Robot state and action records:

┄┄┄┄┄┄

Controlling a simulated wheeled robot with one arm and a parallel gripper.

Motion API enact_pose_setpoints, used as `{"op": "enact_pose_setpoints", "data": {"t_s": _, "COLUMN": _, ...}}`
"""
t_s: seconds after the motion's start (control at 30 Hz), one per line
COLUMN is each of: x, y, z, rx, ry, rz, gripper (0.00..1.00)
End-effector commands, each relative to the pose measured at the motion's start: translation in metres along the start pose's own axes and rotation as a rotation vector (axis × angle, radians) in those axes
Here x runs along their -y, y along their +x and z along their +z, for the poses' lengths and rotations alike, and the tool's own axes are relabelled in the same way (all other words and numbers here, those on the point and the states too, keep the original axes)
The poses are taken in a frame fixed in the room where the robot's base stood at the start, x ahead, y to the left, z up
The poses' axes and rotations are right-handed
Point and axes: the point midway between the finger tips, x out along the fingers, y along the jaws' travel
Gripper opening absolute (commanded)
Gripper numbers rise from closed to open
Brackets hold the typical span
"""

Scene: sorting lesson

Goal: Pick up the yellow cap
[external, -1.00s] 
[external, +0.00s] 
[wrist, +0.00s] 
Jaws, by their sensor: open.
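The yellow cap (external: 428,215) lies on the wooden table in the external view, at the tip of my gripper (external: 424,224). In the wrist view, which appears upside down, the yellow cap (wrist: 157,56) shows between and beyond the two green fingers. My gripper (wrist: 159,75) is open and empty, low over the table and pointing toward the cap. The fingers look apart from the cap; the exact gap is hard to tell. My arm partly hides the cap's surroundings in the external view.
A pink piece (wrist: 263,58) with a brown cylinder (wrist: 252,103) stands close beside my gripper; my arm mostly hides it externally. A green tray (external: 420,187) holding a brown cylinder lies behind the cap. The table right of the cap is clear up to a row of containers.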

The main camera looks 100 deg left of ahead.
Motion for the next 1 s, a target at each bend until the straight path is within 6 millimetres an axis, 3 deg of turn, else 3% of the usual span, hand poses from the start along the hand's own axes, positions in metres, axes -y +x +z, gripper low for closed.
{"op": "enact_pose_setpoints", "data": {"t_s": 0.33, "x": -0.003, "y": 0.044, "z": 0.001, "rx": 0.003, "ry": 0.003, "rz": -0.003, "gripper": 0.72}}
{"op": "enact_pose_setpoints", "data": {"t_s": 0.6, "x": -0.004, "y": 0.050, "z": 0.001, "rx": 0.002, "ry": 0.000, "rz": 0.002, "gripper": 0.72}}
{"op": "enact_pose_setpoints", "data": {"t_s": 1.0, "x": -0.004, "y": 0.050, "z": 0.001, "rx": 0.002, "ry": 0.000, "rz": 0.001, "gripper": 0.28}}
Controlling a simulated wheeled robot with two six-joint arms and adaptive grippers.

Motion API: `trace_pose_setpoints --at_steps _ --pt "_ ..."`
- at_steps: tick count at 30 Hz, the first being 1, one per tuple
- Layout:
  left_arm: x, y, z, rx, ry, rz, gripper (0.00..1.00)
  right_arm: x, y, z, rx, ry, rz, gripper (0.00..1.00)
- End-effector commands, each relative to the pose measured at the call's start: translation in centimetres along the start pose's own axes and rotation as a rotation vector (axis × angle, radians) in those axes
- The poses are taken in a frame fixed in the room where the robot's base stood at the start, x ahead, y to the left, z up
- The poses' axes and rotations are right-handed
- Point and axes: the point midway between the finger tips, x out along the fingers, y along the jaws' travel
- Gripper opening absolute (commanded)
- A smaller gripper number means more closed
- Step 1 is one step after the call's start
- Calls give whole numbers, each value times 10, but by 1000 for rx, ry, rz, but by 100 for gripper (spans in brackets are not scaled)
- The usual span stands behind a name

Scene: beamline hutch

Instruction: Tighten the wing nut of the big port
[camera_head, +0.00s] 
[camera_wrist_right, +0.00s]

┄┄┄┄┄┄

» Stated goal:
All of the data above should be transcribed exactly.

» Finished task:
Controlling a simulated wheeled robot with one arm and a parallel gripper.

Motion API enact_pose_setpoints, used as `{"op": "enact_pose_setpoints", "data": {"t_s": _, "COLUMN": _, ...}}`
"""
t_s: seconds after the motion's start (control at 30 Hz), one per line
COLUMN is each of: x, y, z, rx, ry, rz, gripper (0.00..1.00)
End-effector commands, each relative to the pose measured at the motion's start: translation in metres along the start pose's own axes and rotation as a rotation vector (axis × angle, radians) in those axes
Here x runs along their -y, y along their +x and z along their +z, for the poses' lengths and rotations alike, and the tool's own axes are relabelled in the same way (all other words and numbers here, those on the point and the states too, keep the original axes)
The poses are taken in a frame fixed in the room where the robot's base stood at the start, x ahead, y to the left, z up
The poses' axes and rotations are right-handed
Point and axes: the point midway between the finger tips, x out along the fingers, y along the jaws' travel
Gripper opening absolute (commanded)
Gripper numbers rise from closed to open
Brackets hold the typical span
"""

Scene: sorting lesson

Goal: Pick up the yellow cap
[external, -1.00s] 
[external, +0.00s] 
[wrist, +0.00s] 
Jaws, by their sensor: open.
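The yellow cap (external: 428,215) lies on the wooden table in the external view, at the tip of my gripper (external: 424,224). In the wrist view, which appears upside down, the yellow cap (wrist: 157,56) shows between and beyond the two green fingers. My gripper (wrist: 159,75) is open and empty, low over the table and pointing toward the cap. The fingers look apart from the cap; the exact gap is hard to tell. My arm partly hides the cap's surroundings in the external view.
A pink piece (wrist: 263,58) with a brown cylinder (wrist: 252,103) stands close beside my gripper; my arm mostly hides it externally. A green tray (external: 420,187) holding a brown cylinder lies behind the cap. The table right of the cap is clear up to a row of containers.

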The main camera looks 100 deg left of ahead.
Motion for the next 1 s, a target at each bend until the straight path is within 6 millimetres an axis, 3 deg of turn, else 3% of the usual span, hand poses from the start along the hand's own axes, positions in metres, axes -y +x +z, gripper low for closed.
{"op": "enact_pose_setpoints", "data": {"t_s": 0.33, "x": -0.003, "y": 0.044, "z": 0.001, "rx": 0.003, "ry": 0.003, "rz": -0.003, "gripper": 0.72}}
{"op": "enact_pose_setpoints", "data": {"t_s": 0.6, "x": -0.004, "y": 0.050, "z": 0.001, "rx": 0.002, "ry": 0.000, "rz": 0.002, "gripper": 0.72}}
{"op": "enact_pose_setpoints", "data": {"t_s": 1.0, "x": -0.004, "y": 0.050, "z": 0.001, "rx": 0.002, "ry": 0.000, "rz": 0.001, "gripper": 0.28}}
Controlling a simulated wheeled robot with two six-joint arms and adaptive grippers.

Motion API: `trace_pose_setpoints --at_steps _ --pt "_ ..."`
- at_steps: tick count at 30 Hz, the first being 1, one per tuple
- Layout:
  left_arm: x, y, z, rx, ry, rz, gripper (0.00..1.00)
  right_arm: x, y, z, rx, ry, rz, gripper (0.00..1.00)
- End-effector commands, each relative to the pose measured at the call's start: translation in centimetres along the start pose's own axes and rotation as a rotation vector (axis × angle, radians) in those axes
- The poses are taken in a frame fixed in the room where the robot's base stood at the start, x ahead, y to the left, z up
- The poses' axes and rotations are right-handed
- Point and axes: the point midway between the finger tips, x out along the fingers, y along the jaws' travel
- Gripper opening absolute (commanded)
- A smaller gripper number means more closed
- Step 1 is one step after the call's start
- Calls give whole numbers, each value times 10, but by 1000 for rx, ry, rz, but by 100 for gripper (spans in brackets are not scaled)
- The usual span stands behind a name

Scene: beamline hutch

Instruction: Tighten the wing nut of the big port
[camera_head, +0.00s] 
[camera_wrist_right, +0.00s]

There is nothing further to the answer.